I wonder how many of the younger ones here know what an 18-22 series is?
As usual............. taken from Autocar website.
Four decades ago today, the nation was slightly startled by the arrival of a dramatic-looking new slice of family car. A wedge-shaped slice, which had come from the by now rather pedestrian Austin-Morris division of British Leyland.
The new 18-22 Series was launched on March 26, 1975, and earlier I attended a modest ceremony to mark the fact at the place of its birth, at what is now BMW’s Mini factory on the edge of Oxford.
Strictly speaking, we were told - by a Mini factory guide who worked there at the time - that the 18-22 was manufactured on the other side of a bypass on land now occupied by a gym, an Audi dealer and a science park, but the 18-22’s body was made on the part of the site from where Minis emerge today.
In case the 18-22 Series doesn’t sound familiar to you, you may remember this car as the Princess, or following a demotion and a sex-change, the Ambassador. The Princess is what it became after nine months, when BL decided to rationalise the original Austin, Morris and Wolseley versions under this one nameplate.
The Princess tends to be lumped with the Morris Marina and Austin Allegro as an example of one of the worst cars produced by Britain’s troubled motor industry in the 1970s, but the 'wedge' differed from this infamous pair in that it was actually rather good.
During 1977, this very magazine rated the six-cylinder 2200 HLS as the best car it had tested that year, although this was partly the slightly embarrassing result of an admirably obtuse scoring system used by the mag at the time.
Nevertheless, the Princess was an entirely credible rival to the recently released Citroen CX and made Ford’s Granada look like a throwback. Its strengths were cabin space, ride comfort, interior fittings, road holding and refinement. Oh, and its Tomorrow’s World wedginess. But by the time it had mutated into a Princess, a number of weaknesses had emerged.
Austin Morris touted the 18-22 Series as ‘the car that’s got it all together’, an ad line that was just asking for trouble, which duly arrived in the slightly alarming form of failing rear suspension mountings and an appetite for driveshafts that would result in the six-cylinder engine undergoing a minor relocation within its engine bay. Hard to imagine a mod like that being pursued today.
The 10-or-so Princesses lining up on this windy March morning - there would have been more, including my own, but several are works-in-progress - were joined by the car’s key creator Harris Mann, who designed this, the Marina, the Allegro and the Triumph TR7.
It was a creative record that made him (in)famous at the time, but as he’ll quietly point out with the aid of his original sketches, his intentions for the Allegro and TR7 were somewhat different from the end result.

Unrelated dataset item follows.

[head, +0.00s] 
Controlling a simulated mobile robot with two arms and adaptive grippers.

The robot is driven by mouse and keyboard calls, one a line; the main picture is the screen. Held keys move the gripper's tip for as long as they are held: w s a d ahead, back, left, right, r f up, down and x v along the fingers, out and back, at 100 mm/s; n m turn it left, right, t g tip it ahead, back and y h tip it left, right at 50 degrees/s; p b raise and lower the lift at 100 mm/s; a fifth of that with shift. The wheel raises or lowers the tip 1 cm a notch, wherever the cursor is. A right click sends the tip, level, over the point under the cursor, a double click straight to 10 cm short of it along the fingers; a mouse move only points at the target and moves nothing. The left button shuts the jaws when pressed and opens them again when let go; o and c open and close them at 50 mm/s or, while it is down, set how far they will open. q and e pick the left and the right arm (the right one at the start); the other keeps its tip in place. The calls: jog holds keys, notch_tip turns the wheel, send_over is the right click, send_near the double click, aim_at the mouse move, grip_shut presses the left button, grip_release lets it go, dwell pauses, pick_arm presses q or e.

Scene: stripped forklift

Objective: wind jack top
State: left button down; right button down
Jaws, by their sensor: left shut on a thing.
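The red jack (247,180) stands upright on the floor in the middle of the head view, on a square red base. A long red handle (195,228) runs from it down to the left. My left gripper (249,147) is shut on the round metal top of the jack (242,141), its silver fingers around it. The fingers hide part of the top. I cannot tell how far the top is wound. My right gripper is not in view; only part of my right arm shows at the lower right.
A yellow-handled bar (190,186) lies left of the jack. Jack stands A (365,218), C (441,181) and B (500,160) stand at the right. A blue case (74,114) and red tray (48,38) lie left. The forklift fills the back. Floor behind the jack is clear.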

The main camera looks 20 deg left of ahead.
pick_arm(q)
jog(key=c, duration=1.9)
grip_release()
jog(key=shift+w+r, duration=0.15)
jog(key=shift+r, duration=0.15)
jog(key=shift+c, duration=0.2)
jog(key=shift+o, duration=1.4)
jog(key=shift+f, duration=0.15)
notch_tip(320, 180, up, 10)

Of the quartet, he says, the Princess is his favourite because it most closely replicates his original vision. "We wanted to take the company into the modern age," he says, showing a picture of the 18-22 parked beside its frumpy Austin 1800 predecessor. The shot was taken in 1971, four years before the 18-22’s launch, and the clay model looked ready to fire British Leyland 20 years into the future.
But as always with BL cars of the 1970s, the 18-22 was haunted by the issues of the past, its enthusiastic reception (three-month waiting lists grew within weeks) was soon savaged by strikes and quality troubles from which it never recovered.
"They took too long to sort them out," says Mann, looking slightly frustrated with BL’s management even today. Examine the fine array of design sketches he has brought, some shown here, and you can understand why.